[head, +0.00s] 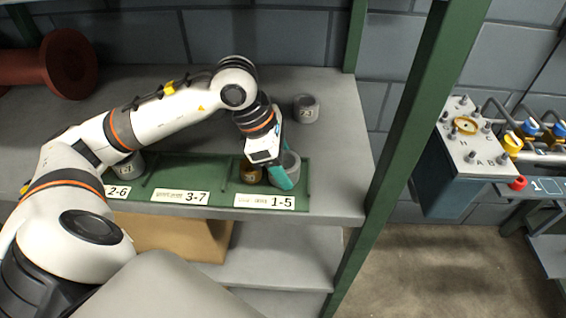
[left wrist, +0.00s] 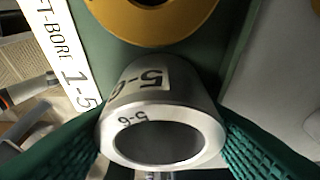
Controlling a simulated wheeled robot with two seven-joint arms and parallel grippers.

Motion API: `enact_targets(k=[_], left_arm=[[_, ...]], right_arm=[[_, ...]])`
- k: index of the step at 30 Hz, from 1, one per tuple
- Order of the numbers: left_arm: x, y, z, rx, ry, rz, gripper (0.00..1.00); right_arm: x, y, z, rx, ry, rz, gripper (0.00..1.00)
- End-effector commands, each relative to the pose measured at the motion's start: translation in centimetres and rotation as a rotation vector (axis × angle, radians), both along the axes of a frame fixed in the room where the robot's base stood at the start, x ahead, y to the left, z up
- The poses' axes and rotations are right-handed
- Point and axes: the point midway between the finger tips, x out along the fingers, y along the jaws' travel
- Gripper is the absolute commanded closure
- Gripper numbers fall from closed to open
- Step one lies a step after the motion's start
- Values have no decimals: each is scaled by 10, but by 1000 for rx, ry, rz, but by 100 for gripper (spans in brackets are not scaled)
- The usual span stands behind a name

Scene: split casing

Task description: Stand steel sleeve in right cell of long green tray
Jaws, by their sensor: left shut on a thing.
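The steel sleeve (left wrist: 162,125), a grey ring marked 5-6, sits between the fingers of my left gripper (left wrist: 160,150), which is shut on it. In the head view my left gripper (head: 283,172) is at the right cell of the long green tray (head: 210,172), with the sleeve (head: 291,162) beside its teal finger. The sleeve's open end faces up. I cannot tell whether its base touches the tray floor. A brass ring (left wrist: 155,18) is close by the sleeve in the same cell; it shows partly behind the gripper in the head view (head: 250,172). My right gripper is out of view.
Another grey sleeve (head: 306,108) stands on the shelf behind the tray. A grey sleeve (head: 128,165) stands at the tray's left cell; the middle cell looks empty. A green post (head: 405,150) rises to the right. A red spool (head: 62,65) lies at the back left.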

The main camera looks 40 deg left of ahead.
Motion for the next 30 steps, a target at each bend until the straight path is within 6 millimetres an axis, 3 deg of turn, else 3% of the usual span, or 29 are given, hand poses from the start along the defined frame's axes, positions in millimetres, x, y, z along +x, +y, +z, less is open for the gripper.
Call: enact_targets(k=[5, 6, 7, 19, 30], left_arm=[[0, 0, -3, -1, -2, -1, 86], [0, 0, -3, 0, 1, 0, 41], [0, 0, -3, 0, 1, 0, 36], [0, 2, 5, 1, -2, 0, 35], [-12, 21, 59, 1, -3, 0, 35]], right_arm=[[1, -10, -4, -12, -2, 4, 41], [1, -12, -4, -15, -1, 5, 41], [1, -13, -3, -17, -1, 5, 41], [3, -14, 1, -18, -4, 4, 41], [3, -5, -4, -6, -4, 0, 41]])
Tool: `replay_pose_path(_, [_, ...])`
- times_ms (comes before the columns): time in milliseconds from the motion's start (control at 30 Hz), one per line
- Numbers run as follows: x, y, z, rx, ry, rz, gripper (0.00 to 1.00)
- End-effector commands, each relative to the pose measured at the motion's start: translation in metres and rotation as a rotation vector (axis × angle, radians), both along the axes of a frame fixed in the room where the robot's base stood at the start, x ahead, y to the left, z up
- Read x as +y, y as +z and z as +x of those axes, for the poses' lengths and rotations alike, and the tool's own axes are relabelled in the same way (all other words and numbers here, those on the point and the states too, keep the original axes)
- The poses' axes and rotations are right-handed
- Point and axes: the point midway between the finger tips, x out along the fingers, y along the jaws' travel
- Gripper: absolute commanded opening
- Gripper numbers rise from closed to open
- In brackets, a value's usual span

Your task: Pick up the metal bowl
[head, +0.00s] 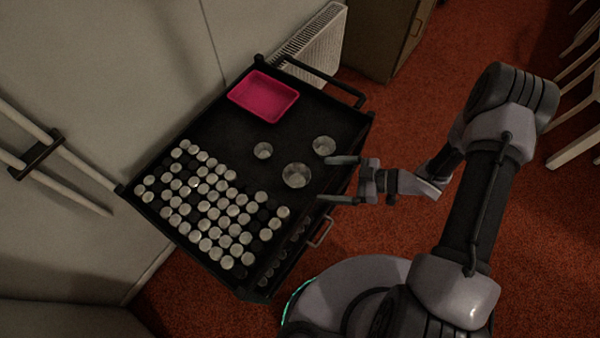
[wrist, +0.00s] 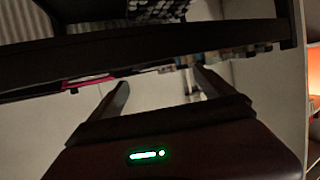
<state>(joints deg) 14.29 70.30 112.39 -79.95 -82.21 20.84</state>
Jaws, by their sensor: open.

* _EXERCISE INSTRUCTIONS_: Read the entries and pick out all lines that include the word "translation".

* _REPLY TO THE EXERCISE_:
- End-effector commands, each relative to the pose measured at the motion's start: translation in centimetres and rotation as a rotation vector (axis × angle, radians), both along the axes of a frame fixed in the room where the robot's base stood at the start, x ahead, y to the left, z up
- End-effector commands, each relative to the pose measured at the motion's start: translation in metres and rotation as a rotation vector (axis × angle, radians), both along the axes of a frame fixed in the room where the robot's base stood at the start, x ahead, y to the left, z up

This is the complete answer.